Today the disciples are gathered by the Sea of Tiberias and decide to go fishing. It makes sense. Several of them had been fishermen before the craziness of the past 3 years. And miracles notwithstanding, you gotta eat. So fishing it is. But fishing this day takes a turn. Jesus appears again, this time on the beach, and shouts out instructions to improve the dismal results of their night’s work. They do as Jesus says and not only do the results of their fishing improve, but recognition, truth, also comes: “It is the Lord!” one says. They haul their catch ashore and enjoy the breakfast prepared for them by Jesus, risen and alive. They know it’s him, though they dare not ask. Their human minds take longer to integrate what their spirits know in all its fullness. They come to know the fullness of all the truth… told slant, and discovered gradually, and their sight remain intact.
How different it is from the story of Saul’s conversion in Acts. The Pharisee Saul, chief persecutor Jesus’ disciples, is travelling along an unassuming road when something remarkable happens. “Suddenly a light from heaven flashed around him. He fell to the ground and heard a voice saying to him, ‘Saul, Saul, why do you persecute me?’” Slanted truth-telling it is not. It is the full on brightness of divine light. Saul responds: “Who are you, Lord?” His soul already knows it is the Lord and yet his mind needs to ask. And then a simple yet unimaginable answer comes with an equally simple instruction: “Get up and enter the city and you will be told what you are to do.” And Saul goes. The time between his knowing and his denying and his following is short… unimaginably short. Saul goes, following Jesus’ instruction, but he goes blind, literally blinded, by the dazzling brightness of God’s truth. The enemy of truth… the one who had no expectations, no prior experience… receives truth fully, in an instant.
The disciples who had been closest to Jesus in life… those who knew him better than anyone… who heard his teaching first hand… who betrayed him and ran away… the disciples who are among the first to hear the news of the empty tomb, they take awhile to absorb the truth that life has risen from death. Once it begins to dawn that Jesus is alive once more, it takes a while for them to integrate truth into their lives. Those who thought they knew how it was going to go, those closest to the action, have to experience the Risen Christ in a staged way. Resurrection is a truth too bright for their infirm delight. It is a truth that dazzles them gradually.
The Good News of slanted truth-telling goes on as the story continues. Jesus pulls Simon aside and asks: “Do you love me?” Three times Jesus asks and three times Simon responds: “Yes!” “Yes!” “For all that is good and holy, YES!” Simon’s three yes’s serve to reverse his three denials: “No!” “No!” “No, I don’t know the man!” And Simon’s three yes’s serve to deepen his commitment to their implication. For apprehending the reality of Jesus’ renewed life and embracing Jesus’ call to follow will mean sacrifice. It is a truth Jesus tells slant, saying: “When you were younger, you used to fasten your own belt and to go wherever you wished. But when you grow old, you will stretch out your hands, and someone else will fasten a belt around you and take you where you do not wish to go.” It is a difficult truth that Simon’s mind could not immediately embrace, even if his soul knows fully. The narrator makes it clear to his readers, though, as an aside: “Jesus said this to indicate the kind of death by which he would glorify God.” Simon Peter too would be martyred. And still he’s called to follow, eyes wide open.
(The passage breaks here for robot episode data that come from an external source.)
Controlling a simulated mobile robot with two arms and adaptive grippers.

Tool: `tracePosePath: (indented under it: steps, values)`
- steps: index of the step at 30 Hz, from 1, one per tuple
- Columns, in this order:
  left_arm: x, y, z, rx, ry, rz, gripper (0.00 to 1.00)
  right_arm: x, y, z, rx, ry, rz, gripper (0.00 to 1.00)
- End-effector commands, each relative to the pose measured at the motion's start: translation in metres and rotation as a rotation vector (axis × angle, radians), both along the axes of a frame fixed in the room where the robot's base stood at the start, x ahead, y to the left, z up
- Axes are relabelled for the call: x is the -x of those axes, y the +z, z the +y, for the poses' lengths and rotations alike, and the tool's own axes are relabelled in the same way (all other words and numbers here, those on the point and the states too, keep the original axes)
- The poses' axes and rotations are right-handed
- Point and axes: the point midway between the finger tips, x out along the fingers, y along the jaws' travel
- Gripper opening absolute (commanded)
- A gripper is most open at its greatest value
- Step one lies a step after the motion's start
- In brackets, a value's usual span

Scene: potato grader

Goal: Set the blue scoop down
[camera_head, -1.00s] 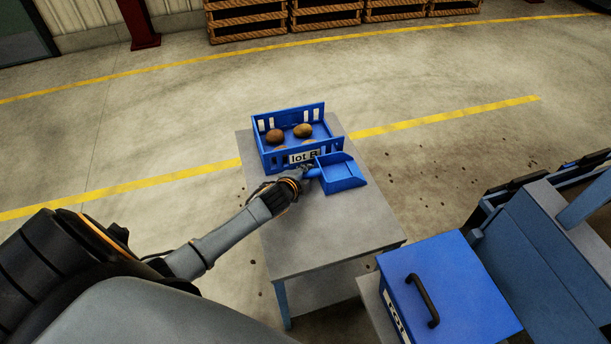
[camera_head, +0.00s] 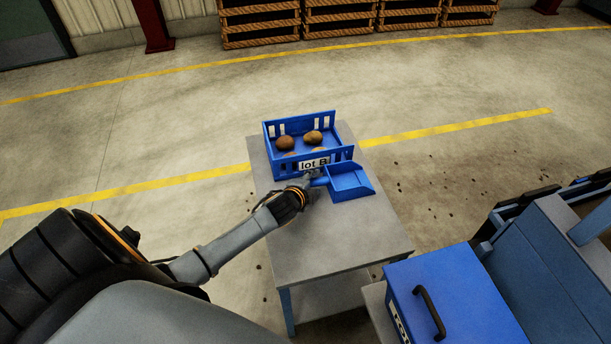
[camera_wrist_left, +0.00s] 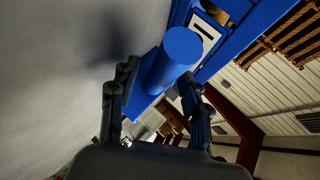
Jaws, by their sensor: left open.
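The blue scoop (camera_head: 348,181) is at the table's middle in the head view, just in front of the lot B crate, and looks to rest on the grey table (camera_head: 330,240). My left gripper (camera_head: 312,184) is at the scoop's handle. In the left wrist view the blue handle (camera_wrist_left: 172,62) lies between the two spread fingers of the open gripper (camera_wrist_left: 155,100). Whether a finger touches the handle I cannot tell. My right gripper is not in view.
The blue crate marked lot B (camera_head: 342,160) holds several potatoes (camera_head: 285,143) on the table's far part. A blue lidded box (camera_head: 455,285) with a black handle stands at the lower right. The table's near part is clear.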

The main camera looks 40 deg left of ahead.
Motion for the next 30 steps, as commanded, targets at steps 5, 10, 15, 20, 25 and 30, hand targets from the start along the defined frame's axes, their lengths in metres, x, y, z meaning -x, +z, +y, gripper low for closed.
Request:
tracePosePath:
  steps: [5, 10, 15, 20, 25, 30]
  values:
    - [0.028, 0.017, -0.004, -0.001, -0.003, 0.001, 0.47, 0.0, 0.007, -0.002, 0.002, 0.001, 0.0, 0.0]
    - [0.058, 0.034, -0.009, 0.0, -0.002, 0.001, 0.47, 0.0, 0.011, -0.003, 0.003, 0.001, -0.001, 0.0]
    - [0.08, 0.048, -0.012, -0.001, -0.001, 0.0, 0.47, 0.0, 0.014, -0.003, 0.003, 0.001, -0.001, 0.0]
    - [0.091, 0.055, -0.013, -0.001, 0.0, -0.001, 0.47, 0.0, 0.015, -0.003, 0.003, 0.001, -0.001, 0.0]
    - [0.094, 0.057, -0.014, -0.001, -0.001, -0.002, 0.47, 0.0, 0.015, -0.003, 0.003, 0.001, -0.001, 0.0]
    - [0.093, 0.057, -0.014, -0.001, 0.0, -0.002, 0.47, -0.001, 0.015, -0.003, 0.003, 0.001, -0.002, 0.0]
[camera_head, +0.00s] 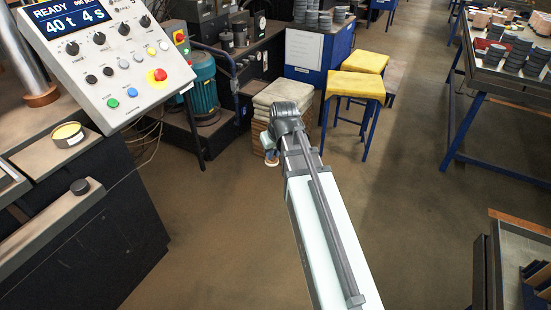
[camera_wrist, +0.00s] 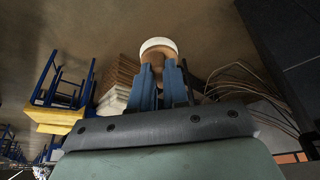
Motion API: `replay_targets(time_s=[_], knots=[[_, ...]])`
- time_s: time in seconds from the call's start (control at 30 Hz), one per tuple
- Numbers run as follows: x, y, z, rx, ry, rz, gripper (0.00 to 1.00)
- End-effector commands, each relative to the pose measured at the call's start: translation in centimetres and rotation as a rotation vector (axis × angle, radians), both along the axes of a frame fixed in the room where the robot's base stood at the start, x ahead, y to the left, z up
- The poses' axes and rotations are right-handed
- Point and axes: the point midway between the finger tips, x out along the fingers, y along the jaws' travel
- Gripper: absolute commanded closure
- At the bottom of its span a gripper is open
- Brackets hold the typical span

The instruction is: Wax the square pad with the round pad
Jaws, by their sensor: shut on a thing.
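The round pad (camera_wrist: 158,44) is a pale white disc on a tan, wood-coloured grip. My gripper (camera_wrist: 158,75) is shut on that grip, with a blue finger on each side. In the head view the round pad (camera_head: 271,162) shows only as a small pale bit below the wrist, and my gripper is mostly hidden behind my arm. It is held in the air over the floor, apart from other things. I cannot make out for certain which thing is the square pad. A round open tin (camera_head: 68,134) with yellow content stands on the bench at left.
A control panel (camera_head: 105,60) stands at upper left, above a dark machine (camera_head: 110,235). A stack of pale and brown layers (camera_head: 285,92) stands beyond my gripper, beside yellow-topped stools (camera_head: 357,85). A disc-laden table (camera_head: 500,85) is at right. The middle floor is clear.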

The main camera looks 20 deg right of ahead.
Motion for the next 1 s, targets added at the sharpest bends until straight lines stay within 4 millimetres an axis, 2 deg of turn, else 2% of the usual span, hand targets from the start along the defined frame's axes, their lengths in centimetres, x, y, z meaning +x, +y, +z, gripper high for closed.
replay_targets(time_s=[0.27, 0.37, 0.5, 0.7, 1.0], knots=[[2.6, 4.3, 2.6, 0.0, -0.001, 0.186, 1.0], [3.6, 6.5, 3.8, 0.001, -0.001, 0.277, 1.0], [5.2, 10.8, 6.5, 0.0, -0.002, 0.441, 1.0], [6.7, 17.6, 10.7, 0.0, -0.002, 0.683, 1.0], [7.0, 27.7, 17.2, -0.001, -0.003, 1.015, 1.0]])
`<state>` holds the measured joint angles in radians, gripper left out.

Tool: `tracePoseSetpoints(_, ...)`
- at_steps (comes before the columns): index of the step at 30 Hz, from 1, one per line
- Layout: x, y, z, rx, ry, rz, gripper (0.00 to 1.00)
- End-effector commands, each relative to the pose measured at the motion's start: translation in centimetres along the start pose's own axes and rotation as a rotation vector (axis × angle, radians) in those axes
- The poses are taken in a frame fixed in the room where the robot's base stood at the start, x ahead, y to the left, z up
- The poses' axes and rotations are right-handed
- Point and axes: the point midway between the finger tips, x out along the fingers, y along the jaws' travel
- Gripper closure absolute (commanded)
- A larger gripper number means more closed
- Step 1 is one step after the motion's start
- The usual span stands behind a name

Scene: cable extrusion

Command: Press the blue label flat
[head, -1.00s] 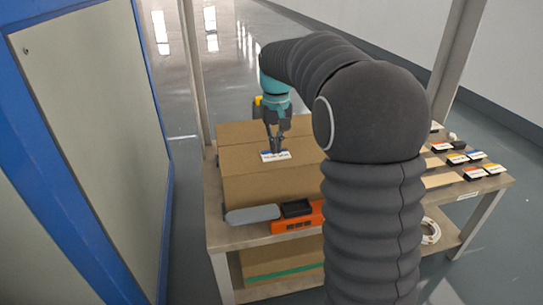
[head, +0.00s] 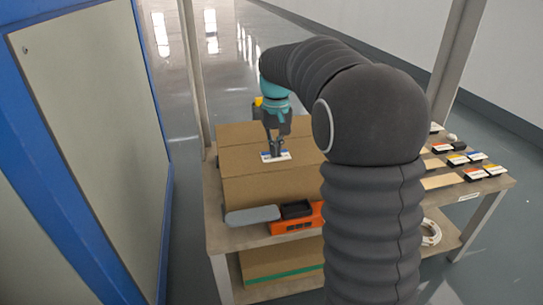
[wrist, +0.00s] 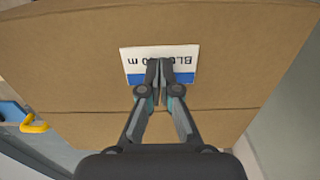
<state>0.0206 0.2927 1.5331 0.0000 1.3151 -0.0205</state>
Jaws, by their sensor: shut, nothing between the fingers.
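The blue label (wrist: 186,53) is a white rectangle with a blue band and dark lettering. It lies on the top of a closed cardboard box (head: 245,187); it also shows in the head view (head: 284,155). My gripper (wrist: 159,66) is shut and empty, with its fingertips over the label and hiding its middle. In the head view my gripper (head: 275,152) points down at the label. I cannot tell whether the tips touch it. The visible corners look flat.
The box stands on a workbench (head: 218,238). Several small labelled blocks (head: 474,173) sit at the right. A roll (head: 431,232) is on the lower shelf. My arm hides the bench's middle.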

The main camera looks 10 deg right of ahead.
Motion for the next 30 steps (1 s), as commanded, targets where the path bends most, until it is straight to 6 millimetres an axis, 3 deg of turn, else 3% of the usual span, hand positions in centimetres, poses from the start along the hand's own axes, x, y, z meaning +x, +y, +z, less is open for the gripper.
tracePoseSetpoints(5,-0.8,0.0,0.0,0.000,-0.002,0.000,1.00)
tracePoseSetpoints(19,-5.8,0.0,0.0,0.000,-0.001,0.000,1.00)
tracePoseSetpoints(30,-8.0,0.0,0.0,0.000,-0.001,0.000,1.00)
As witnesses of Jesus’ resurrection, we too are called to follow. We are called to follow Jesus, risen and alive, even unto death. We are called to follow even when our minds are not yet ready to embrace the implications that our spirits know fully. Will we hear all the truth told slant? How long will we hold on to our denial? Will we willingly stretch out our hands to be taken where we do not wish to go? How will we come to live the truth of Jesus’ resurrection and be dazzled by the God of life?